▸ What you have to do: Transcribe exactly the lines from the one holding "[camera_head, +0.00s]" to the end of the data below, including both of those lines and no others.

▸ Extracted data:
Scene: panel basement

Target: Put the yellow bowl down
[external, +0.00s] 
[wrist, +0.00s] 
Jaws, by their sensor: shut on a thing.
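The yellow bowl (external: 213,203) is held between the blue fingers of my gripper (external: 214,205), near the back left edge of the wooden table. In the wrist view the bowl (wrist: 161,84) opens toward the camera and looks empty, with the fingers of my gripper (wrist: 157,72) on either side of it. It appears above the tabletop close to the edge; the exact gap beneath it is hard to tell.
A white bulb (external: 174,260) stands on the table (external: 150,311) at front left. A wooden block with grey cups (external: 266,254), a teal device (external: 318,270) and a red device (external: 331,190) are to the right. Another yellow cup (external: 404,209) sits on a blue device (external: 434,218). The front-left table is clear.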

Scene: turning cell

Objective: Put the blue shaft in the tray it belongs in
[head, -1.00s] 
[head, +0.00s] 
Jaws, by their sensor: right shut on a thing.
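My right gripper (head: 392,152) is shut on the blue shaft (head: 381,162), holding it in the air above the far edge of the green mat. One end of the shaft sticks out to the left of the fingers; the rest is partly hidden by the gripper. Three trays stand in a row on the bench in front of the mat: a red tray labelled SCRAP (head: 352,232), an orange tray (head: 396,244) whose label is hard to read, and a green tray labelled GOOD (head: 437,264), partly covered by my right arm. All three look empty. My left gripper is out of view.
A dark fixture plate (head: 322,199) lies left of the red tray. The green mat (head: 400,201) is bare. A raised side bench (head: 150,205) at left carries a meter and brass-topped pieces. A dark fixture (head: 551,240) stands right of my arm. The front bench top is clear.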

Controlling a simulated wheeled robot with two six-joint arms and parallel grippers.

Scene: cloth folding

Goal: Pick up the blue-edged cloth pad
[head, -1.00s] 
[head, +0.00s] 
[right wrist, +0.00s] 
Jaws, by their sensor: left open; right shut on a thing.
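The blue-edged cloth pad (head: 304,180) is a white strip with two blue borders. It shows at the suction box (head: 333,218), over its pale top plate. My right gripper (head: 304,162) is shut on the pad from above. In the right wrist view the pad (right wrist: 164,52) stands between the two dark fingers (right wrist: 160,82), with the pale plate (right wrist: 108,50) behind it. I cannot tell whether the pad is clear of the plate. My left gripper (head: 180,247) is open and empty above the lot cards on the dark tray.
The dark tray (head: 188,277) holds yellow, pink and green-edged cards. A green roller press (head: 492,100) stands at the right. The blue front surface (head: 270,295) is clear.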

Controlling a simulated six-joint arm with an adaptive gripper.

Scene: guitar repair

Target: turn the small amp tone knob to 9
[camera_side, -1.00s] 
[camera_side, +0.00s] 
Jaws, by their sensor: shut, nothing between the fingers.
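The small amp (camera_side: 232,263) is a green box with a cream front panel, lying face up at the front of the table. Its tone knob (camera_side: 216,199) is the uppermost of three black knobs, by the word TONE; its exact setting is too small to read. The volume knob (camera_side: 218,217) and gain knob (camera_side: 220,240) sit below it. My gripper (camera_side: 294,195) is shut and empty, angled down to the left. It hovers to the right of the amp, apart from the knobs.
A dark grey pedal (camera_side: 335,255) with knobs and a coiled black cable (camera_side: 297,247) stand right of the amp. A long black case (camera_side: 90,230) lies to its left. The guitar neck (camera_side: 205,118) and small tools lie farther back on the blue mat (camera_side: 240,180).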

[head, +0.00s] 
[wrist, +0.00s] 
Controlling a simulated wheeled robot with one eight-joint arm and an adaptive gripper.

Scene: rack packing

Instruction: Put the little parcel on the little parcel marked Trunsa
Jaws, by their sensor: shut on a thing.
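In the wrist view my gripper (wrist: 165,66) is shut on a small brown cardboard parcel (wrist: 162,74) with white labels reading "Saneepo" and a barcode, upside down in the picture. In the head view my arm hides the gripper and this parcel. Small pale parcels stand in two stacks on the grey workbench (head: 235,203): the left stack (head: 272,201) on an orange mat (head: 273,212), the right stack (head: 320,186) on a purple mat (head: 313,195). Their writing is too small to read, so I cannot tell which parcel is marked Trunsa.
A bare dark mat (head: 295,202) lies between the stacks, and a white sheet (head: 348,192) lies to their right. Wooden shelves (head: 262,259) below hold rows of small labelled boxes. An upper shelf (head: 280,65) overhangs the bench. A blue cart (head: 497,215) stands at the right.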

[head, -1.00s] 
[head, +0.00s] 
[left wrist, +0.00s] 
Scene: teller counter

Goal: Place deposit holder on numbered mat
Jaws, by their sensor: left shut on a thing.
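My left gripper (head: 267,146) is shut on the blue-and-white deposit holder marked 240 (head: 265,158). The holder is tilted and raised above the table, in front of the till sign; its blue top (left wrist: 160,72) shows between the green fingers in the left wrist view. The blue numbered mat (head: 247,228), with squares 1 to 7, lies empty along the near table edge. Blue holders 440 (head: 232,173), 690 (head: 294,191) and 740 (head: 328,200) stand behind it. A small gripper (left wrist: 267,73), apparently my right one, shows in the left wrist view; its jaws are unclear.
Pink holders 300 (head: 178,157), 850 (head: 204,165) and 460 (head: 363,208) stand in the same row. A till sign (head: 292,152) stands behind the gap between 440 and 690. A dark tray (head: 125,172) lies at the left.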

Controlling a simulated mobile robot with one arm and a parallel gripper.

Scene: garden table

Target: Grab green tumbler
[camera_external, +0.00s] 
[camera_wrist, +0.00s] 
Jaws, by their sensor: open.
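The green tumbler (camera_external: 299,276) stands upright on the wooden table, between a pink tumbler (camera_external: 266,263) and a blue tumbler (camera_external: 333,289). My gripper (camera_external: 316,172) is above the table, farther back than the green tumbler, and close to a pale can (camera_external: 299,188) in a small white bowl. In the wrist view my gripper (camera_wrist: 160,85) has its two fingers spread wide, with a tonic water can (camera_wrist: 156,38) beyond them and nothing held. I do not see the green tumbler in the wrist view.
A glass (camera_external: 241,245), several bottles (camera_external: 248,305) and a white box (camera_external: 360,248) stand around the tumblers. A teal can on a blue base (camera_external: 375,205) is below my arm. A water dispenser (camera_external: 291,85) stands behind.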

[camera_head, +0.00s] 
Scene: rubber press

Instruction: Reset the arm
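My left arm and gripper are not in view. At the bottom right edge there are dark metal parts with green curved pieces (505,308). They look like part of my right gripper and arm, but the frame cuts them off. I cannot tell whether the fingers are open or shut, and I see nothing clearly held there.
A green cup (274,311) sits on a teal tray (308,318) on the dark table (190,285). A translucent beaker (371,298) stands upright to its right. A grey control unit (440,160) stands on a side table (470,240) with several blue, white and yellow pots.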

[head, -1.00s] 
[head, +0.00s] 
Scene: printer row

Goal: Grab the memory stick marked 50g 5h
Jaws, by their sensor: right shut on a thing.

▸ Reply:
[camera_head, +0.00s] 
Scene: rubber press

Instruction: Reset the arm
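My left arm and gripper are not in view. At the bottom right edge there are dark metal parts with green curved pieces (505,308). They look like part of my right gripper and arm, but the frame cuts them off. I cannot tell whether the fingers are open or shut, and I see nothing clearly held there.
A green cup (274,311) sits on a teal tray (308,318) on the dark table (190,285). A translucent beaker (371,298) stands upright to its right. A grey control unit (440,160) stands on a side table (470,240) with several blue, white and yellow pots.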

[head, -1.00s] 
[head, +0.00s] 
Scene: printer row

Goal: Grab the memory stick marked 50g 5h
Jaws, by their sensor: right shut on a thing.

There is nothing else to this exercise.